The above lemma follows from the works of [27, 42]. Firstly, [42] shows that the lattice \(\varLambda ^\perp (\mathbf {G})\) has a public basis \(\mathbf {S}\in \mathbb {Z}^{m' \times m'}\) with \(||\mathbf {S}||_\infty \le B\) where \(m' = \gamma n\). Furthermore, this can be efficiently extended to a basis \(\mathbf {T}\in \mathbb {Z}^{m \times m}\) for the lattice \(\varLambda ^\perp (\mathbf {A})\) using knowledge of \(\mathbf {A},\mathbf {R}\), where \(||\mathbf {T}||_\infty \le m'\beta B\). This also shows that the smoothing parameter of \(\eta _\varepsilon (\varLambda ^\perp (\mathbf {A})) \le ||\mathbf {T}|| \le m^{1.5} \beta B\). We define \(\mathsf {Sam}(1^\lambda )\) to sample from the Discrete Gaussian \(D_{\mathbb {Z}^m,s}\) with parameter \(s = m^2\beta B\). Following [27], the algorithm \(\mathsf {SamPre}_{\mathbf {A},\mathbf {R}}(\mathbf {v})\) uses \(\mathbf {A},\mathbf {R}\) to find the basis \(\mathbf {T}\) and uses that to sample from the Discrete Gaussaian \(\mathbf {t}+ D_{\varLambda ^\perp (\mathbf {A}),s,-\mathbf {t}}\) where \(\mathbf {t}\) is any solution to \(\mathbf {A}\mathbf {t}= \mathbf {v}\) (which is guaranteed to exist and can be found efficiently). For \(\mathbf {u}\leftarrow \mathsf {Sam}(1^\lambda )\) the value \(\mathbf {A}\mathbf {u}\) is then statistically close to uniform over \(\mathbb {Z}_q^n\) and for any \(\mathbf {v}\), the distribution of \(\mathbf {u}' \leftarrow \mathsf {SamPre}_{\mathbf {A},\mathbf {R}}(\mathbf {v})\) is exactly the conditional distribution of \(\mathbf {u}\leftarrow \mathsf {Sam}(1^\lambda )\) subject to \(\mathbf {A}\mathbf {u}= \mathbf {v}\). The probability that \(\mathbf {u}\leftarrow \mathsf {Sam}(1^\lambda )\) or \(\mathbf {u}' \leftarrow \mathsf {SamPre}_{\mathbf {A},\mathbf {R}}(\mathbf {v})\) have norm greater than \(s \sqrt{m} = m^{2.5} \beta B\) is negligible and, for simplicity, we will modify the algorithms to never output such values. Lastly, we rely on Lemma 2.11 in [46] and the fact that the min-entropy of the discrete Gaussian \(D_{\mathbb {Z}^m,s}\) is greater than \((s/(2\eta _\varepsilon (\mathbb {Z}^m)))^m \ge (s/\log m)^m \ge B^m\) for the min-entropy claim.

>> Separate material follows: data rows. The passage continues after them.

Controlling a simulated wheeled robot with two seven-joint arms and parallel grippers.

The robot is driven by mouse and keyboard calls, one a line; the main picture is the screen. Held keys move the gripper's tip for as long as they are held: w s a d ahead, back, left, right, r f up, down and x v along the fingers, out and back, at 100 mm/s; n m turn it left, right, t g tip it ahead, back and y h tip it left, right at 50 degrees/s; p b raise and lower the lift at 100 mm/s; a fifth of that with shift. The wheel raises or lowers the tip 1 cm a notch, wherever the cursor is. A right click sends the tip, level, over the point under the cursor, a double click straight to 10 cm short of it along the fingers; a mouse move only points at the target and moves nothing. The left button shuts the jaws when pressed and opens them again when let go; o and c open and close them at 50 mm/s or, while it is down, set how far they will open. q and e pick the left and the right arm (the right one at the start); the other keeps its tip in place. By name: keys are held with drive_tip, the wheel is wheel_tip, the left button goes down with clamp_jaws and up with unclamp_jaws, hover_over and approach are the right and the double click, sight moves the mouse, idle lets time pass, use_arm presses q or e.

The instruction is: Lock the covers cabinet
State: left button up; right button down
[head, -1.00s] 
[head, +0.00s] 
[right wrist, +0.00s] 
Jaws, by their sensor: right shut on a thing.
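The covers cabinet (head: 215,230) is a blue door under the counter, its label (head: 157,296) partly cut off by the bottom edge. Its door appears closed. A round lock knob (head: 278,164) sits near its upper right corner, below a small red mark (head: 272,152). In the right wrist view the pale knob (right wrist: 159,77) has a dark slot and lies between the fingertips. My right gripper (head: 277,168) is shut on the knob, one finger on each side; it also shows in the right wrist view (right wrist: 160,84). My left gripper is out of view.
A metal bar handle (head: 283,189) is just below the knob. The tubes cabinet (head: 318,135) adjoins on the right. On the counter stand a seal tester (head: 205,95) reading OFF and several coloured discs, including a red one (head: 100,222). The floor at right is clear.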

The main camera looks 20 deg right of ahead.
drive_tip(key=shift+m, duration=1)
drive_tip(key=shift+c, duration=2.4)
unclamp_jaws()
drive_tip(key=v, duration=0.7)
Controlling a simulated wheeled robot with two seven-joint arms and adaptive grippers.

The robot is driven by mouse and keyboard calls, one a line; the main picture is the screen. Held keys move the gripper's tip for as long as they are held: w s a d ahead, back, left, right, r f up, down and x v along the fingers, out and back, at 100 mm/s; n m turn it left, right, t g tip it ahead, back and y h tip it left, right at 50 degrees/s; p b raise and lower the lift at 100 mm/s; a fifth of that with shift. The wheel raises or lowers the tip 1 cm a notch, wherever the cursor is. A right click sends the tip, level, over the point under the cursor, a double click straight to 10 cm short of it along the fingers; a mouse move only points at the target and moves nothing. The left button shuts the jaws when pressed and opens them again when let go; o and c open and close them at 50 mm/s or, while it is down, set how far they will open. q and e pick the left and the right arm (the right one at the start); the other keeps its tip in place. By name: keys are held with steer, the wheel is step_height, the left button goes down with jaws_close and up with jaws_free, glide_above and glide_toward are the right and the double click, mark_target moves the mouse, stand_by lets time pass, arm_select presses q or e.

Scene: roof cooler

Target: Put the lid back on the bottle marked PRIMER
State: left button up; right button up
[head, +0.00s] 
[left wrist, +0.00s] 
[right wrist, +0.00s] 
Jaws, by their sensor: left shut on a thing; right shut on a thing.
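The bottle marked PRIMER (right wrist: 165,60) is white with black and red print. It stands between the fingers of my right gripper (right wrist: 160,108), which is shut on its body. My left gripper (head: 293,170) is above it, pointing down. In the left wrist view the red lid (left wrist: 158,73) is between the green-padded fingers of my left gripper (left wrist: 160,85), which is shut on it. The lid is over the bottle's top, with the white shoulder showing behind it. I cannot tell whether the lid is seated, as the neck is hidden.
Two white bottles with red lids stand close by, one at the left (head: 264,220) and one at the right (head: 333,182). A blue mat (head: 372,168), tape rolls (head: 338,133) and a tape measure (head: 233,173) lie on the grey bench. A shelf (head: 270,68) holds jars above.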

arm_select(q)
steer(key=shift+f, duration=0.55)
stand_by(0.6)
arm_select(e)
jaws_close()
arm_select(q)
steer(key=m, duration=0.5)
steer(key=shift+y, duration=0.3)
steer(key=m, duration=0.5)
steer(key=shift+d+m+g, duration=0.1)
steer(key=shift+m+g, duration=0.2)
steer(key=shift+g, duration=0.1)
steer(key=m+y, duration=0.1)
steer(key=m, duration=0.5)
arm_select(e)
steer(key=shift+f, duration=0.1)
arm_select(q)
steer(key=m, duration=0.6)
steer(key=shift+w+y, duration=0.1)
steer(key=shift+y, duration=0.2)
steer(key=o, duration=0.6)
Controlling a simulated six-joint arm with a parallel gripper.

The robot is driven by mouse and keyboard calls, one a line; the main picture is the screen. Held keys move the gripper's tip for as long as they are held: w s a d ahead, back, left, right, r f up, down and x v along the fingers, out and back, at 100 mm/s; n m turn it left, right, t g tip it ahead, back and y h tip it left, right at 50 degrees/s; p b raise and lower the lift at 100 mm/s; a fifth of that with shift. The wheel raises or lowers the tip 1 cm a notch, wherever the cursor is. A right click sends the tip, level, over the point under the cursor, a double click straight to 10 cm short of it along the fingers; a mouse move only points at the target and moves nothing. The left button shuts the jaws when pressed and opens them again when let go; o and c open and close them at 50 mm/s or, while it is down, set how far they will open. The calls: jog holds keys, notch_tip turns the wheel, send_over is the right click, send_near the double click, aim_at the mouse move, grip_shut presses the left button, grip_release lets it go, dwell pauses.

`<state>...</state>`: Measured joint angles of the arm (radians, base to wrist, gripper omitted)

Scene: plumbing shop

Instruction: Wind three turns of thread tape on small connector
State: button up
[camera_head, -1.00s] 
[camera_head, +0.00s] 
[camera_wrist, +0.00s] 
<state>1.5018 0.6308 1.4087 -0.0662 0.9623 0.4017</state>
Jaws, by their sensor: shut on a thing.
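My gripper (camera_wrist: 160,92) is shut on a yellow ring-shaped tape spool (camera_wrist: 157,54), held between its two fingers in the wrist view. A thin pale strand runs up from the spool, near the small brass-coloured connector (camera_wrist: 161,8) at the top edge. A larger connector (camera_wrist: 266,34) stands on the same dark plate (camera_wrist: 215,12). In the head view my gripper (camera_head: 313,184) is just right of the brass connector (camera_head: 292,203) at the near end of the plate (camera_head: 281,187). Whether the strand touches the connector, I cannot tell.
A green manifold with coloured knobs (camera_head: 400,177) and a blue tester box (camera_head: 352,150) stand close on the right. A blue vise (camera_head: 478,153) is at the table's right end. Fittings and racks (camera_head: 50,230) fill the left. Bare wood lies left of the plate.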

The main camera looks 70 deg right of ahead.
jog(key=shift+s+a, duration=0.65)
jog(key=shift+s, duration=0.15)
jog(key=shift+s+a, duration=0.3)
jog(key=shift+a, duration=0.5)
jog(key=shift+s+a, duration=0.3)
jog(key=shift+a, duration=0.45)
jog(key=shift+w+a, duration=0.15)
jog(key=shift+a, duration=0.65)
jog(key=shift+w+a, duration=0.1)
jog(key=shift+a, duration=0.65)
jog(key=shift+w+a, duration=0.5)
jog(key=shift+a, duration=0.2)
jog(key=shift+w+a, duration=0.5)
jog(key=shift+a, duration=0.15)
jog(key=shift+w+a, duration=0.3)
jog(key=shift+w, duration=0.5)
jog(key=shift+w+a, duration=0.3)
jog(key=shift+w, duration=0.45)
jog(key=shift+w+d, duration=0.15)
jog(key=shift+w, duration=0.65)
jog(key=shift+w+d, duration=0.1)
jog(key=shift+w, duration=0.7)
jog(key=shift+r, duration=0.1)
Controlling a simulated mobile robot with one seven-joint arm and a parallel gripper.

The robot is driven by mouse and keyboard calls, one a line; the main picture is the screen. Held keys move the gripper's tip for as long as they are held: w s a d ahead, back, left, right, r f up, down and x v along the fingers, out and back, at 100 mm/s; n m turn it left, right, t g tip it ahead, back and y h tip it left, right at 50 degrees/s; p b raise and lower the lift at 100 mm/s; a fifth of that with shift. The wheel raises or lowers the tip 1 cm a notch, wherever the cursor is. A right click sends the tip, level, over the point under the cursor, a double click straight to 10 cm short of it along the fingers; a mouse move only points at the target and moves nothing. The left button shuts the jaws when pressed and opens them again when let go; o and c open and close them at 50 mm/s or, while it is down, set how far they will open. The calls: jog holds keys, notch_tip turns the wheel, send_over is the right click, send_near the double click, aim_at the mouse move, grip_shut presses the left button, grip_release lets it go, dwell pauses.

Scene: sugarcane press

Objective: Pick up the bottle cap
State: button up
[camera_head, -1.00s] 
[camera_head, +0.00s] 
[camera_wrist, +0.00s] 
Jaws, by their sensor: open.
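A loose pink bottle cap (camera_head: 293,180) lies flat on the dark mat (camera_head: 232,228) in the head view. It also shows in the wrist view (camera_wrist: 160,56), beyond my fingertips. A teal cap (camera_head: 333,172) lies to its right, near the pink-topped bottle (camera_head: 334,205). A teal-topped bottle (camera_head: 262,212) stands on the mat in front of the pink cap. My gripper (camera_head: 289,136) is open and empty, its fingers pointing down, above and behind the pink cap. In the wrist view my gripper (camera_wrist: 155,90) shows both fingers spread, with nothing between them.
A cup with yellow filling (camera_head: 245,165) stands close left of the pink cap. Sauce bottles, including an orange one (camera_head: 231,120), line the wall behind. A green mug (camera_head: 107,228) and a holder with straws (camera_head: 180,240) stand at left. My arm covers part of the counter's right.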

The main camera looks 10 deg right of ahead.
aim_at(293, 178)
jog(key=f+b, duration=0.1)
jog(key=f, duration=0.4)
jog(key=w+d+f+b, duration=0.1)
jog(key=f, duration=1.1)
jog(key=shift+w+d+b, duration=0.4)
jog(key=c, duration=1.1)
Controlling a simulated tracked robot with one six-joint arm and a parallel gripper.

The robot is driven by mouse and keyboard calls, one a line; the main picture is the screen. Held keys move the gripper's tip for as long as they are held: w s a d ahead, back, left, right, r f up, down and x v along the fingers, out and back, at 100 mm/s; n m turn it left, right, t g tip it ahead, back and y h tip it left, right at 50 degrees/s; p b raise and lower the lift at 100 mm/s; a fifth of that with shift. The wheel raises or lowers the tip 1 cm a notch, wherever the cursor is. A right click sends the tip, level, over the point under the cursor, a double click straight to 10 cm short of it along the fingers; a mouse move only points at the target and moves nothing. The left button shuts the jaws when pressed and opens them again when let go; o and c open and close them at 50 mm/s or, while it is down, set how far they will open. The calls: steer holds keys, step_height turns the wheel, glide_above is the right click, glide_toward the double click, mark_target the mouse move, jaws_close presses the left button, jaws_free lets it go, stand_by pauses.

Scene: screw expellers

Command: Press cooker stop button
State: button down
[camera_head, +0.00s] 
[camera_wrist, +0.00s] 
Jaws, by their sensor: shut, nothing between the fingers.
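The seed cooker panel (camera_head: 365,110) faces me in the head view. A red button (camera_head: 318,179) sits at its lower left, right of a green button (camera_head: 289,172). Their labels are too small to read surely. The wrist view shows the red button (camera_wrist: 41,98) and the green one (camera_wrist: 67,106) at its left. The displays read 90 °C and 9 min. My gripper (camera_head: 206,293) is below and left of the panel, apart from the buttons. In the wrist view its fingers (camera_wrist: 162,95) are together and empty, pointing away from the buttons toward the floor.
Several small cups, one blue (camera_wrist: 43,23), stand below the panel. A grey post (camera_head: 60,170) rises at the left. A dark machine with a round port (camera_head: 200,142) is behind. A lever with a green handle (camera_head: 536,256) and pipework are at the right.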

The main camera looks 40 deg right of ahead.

Constructing of SLFs from LWE. Let \(n > n'\) and \(B,q=B^\gamma ,C,p\) be parameters depending on the security parameter \(\lambda \) and assume that p divides q. Let \(\chi \) be some \(\beta \)-bounded error distribution. Define \(m' = \gamma n\) and \(m = n' + m'\). Let \(\mathbf {G}\) be the base-B gadget matrix of dimension n over \(\mathbb {Z}_q\).

For a public key \(\mathsf {pk}= \mathbf {A}\in \mathbb {Z}_q^{n \times m}\) define the function \(f_{\mathsf {pk}}~:~ \{-C,\ldots ,C\}^m \rightarrow \mathbb {Z}_p^n\) via

$$f_{\mathsf {pk}}(\mathbf {x}) =\left\lceil \mathbf {A}\mathbf {x} \right\rfloor _{p}.$$

The domain is \(\mathcal {D}= \{-C,\ldots ,C\}^m\) and the range is \(\mathcal {R}= \mathbb {Z}_p^n\). We define all of the algorithms of the SLF as follows

  • \((\mathsf {pk}, \mathsf {td}) \leftarrow \mathsf {SurGen}(1^\lambda )\): Choose a random \(\overline{\mathbf {A}}\leftarrow \mathbb {Z}_q^{n \times n'}\), \(\mathbf {R}\leftarrow \chi ^{n' \times m'}, \mathbf {E}\leftarrow \chi ^{n \times m'}\) and set

    $$\begin{aligned} \mathsf {pk}&= \mathbf {A}= [\overline{\mathbf {A}}~|~ \overline{\mathbf {A}}\mathbf {R}+ \mathbf {G}+ \mathbf {E}]\\ \mathsf {td}&= (\mathbf {A}, \mathbf {R}, \mathbf {E}) \end{aligned}$$
  • \(\mathsf {pk}\leftarrow \mathsf {LossyGen}(1^\lambda )\): Choose a random \(\overline{\mathbf {A}}\leftarrow \mathbb {Z}_q^{n \times n'}\), \(\mathbf {S}\leftarrow \mathbb {Z}_q^{n' \times m}\), \(\mathbf {E}\leftarrow \chi ^{n\times m}\) and set

    $$ \mathbf {A}= \overline{\mathbf {A}}\cdot \mathbf {S}+ \mathbf {E}$$
  • \(\mathbf {x}\leftarrow D(\mathsf {pk})\): samples a uniformly random value \(\mathbf {x}\leftarrow \mathsf {Sam}(1^\lambda )\).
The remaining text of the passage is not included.